CA Grenoble, 1re ch. civ., 2 juillet 2002, n° 00-01566

GRENOBLE

Arrêt

Confirmation

PARTIES

Demandeur :

Scarpa (SARL)

Défendeur :

De Bony de Lavergne, Syndicat de copropriété Immeuble 41 rue Castres, CRCAM des Savoies

COMPOSITION DE LA JURIDICTION

Président :

Mme Falletti-Haenel

Conseillers :

Mme Kueny, M. Vignal

Avoués :

SCP Hervé Jean Pougnand, Me Ramillon, SCP Calas, SCP Grimaud

Avocats :

Mes Rostain, Frances, Schreiber-Fabbian, SCP Tomasi-Garcia

TGI Gap, du 23 févr. 2000

23 février 2000

Faits, procédure et moyens des parties

Suivant commandement en date du 4 septembre 1997, publié à la Conservation des Hypothèques de Gap le 3 novembre 1997 vol 1997 n° 71, la CRCAM Des Savoies a fait commandement à Madame Catherine Mazau épouse De Bony de Lavergne de payer la somme de 1 226 284,22 F, l'avisant qu'à défaut de paiement elle poursuivrait la vente sur saisie des droits immobiliers dépendant d'un immeuble situé à Briançon 4 Rue Pont d'Asfeld et angle de la Rue de Castres n° 41 : lot n° 4 du règlement de copropriété, appartement 12 au 30 étage avec 147/1000° du sol.
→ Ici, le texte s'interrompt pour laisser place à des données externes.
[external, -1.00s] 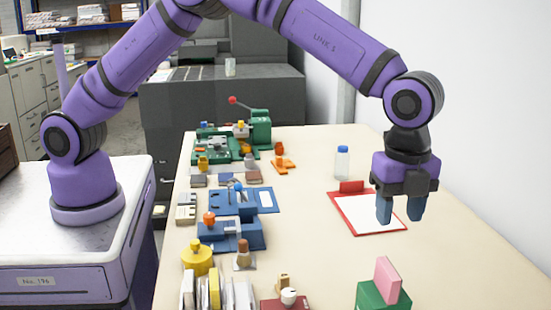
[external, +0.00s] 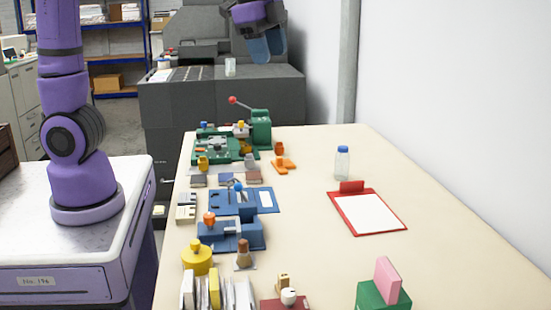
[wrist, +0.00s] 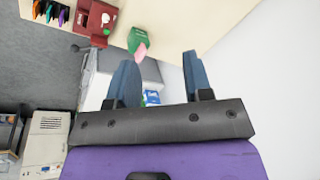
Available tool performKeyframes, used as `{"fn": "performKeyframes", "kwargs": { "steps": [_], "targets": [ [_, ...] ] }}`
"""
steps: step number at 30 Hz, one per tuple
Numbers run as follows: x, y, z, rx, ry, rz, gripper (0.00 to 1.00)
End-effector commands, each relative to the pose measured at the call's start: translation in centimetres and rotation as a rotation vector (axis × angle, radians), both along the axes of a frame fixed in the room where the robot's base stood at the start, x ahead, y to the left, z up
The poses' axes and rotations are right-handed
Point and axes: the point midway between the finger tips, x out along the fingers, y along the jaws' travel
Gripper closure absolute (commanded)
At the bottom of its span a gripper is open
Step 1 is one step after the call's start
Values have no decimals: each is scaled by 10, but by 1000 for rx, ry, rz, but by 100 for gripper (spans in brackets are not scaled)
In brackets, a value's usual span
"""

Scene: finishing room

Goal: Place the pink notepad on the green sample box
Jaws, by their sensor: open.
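The pink notepad (external: 387,277) stands upright, slightly tilted, on top of the green sample box (external: 384,296) at the front right of the table in the external view. Nothing else touches the notepad. In the wrist view the pink notepad (wrist: 142,51) and the green box (wrist: 137,38) show small and far off, beyond the fingers. My gripper (external: 262,48) is raised high at the top of the external view, over the dark machine and far from the box. Its blue fingers are apart and empty; they also show in the wrist view (wrist: 160,80).
A red clipboard (external: 366,212) and a capped bottle (external: 342,163) are on the right half of the table. Blue and green tools, a yellow pot (external: 197,257) and upright files line the left side. The table's middle is clear.

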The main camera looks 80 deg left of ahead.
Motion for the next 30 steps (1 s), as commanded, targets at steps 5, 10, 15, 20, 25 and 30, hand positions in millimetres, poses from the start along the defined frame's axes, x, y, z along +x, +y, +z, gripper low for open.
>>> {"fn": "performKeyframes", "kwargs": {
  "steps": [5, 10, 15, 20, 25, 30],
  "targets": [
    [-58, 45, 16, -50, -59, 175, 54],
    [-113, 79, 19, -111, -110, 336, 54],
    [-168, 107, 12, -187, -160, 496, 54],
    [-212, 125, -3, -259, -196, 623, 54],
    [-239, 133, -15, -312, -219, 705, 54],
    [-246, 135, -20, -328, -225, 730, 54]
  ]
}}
Les biens saisis ont été adjugés à l'audience du 18 juin 1998 pour la somme de 24 000 F à la SARL Scarpa.

La SARL Scarpa a fait assigner la CRCAM Des Savoies et Madame Catherine Mazau épouse De Bony de Lavergne pour voir prononcer l'annulation de l'adjudication intervenue selon jugement en date du 18Juin 1998 et pour obtenir de la CRCAM Des Savoies la somme de 6 000 F en application des dispositions de l'article 700 du nouveau Code de procédure civile.
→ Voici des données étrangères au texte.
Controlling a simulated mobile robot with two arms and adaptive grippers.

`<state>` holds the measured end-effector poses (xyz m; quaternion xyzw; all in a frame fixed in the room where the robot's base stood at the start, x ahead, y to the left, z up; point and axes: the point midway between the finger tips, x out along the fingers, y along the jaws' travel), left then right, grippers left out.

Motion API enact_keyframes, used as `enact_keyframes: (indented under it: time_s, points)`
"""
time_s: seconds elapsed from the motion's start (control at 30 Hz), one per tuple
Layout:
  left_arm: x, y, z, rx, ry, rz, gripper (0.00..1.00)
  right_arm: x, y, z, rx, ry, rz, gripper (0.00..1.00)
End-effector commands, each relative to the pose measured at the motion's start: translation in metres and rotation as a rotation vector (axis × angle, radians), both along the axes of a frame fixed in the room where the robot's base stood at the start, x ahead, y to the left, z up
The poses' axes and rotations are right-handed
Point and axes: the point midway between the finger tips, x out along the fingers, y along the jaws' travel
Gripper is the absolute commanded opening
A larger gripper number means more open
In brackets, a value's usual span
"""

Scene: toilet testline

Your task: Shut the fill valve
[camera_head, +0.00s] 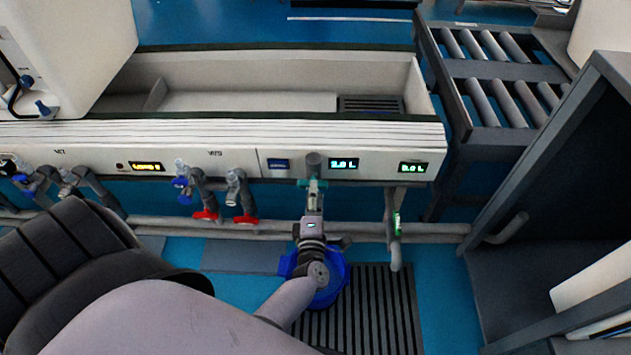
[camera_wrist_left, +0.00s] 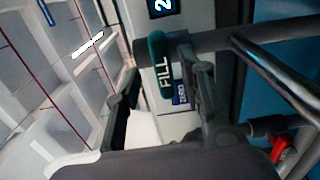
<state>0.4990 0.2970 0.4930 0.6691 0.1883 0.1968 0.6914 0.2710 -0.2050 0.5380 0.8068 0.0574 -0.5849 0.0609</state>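The fill valve has a teal handle marked FILL (camera_wrist_left: 160,65), which shows close up in the left wrist view beside a grey pipe (camera_wrist_left: 215,42). In the head view the teal handle (camera_head: 303,183) shows small under the bench front. My left gripper (camera_head: 313,195) is right in front of it. In the left wrist view the gripper's two fingers (camera_wrist_left: 163,78) stand apart, one on each side of the handle. Whether either finger touches the handle, I cannot tell. My right gripper is not in view.
A white test bench (camera_head: 210,133) with lit displays (camera_head: 344,164) spans the back. Red-handled valves (camera_head: 206,216) and pipes are to the left. A blue bucket (camera_head: 332,290) sits below the gripper, near a floor grate (camera_head: 385,310). A dark cabinet (camera_head: 560,160) stands at right.

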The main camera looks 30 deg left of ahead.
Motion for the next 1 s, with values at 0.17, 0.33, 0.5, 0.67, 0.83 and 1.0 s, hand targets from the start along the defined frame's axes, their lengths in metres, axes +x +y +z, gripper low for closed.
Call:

Par jugement en date du 23 février 2000, le Tribunal de grande instance de Gap:

- a constaté l'intervention volontaire à l'instance du Syndicat des Copropriétaires de l'immeuble situé 41 Rue de Castres à Briançon,

- a débouté la SARL Scarpa de l'ensemble de ses demandes formées à l'encontre de la CRCAM Des Savoies et de Madame De Bony de Lavergne,

- a condamné Madame De Bony de Lavergne à payer au Syndicat des copropriétaires de l'immeuble situé 41 Rue de Castres la somme totale de 4 924,47 F avec intérêts de retard au taux légal à compter du 4 juin 1999 au titre des charges de copropriété impayées suivant décompte arrêté au 18 juin 1998,

- a condamné la SARI. Scarpa à payer au profit du Syndicat des copropriétaires de l'immeuble situé 41 Rue de Castres la somme totale de 11 721,83 F au titre des charges de copropriété impayées durant la période du 18 juin 1998 au 1er juin 1999, avec intérêts de retard au taux légal à compter du 4 juin 1999,

- a condamné solidairement la SARL SCARFA et Madame De Bony de Lavergne à payer au Syndicat des copropriétaires de l'immeuble situé 41 Rue de Castres une indemnité de 6 000 F en application des dispositions de l'article 700 du nouveau Code de procédure civile,

- a condamné la SARL Scarpa à payer à la CRCAM Des Savoies une indemnité de 6 000 F en application des dispositions de l'article 700 du nouveau Code de procédure civile,

- et a condamné solidairement Madame De Bony de Lavergne et la société Scarpa aux entiers dépens.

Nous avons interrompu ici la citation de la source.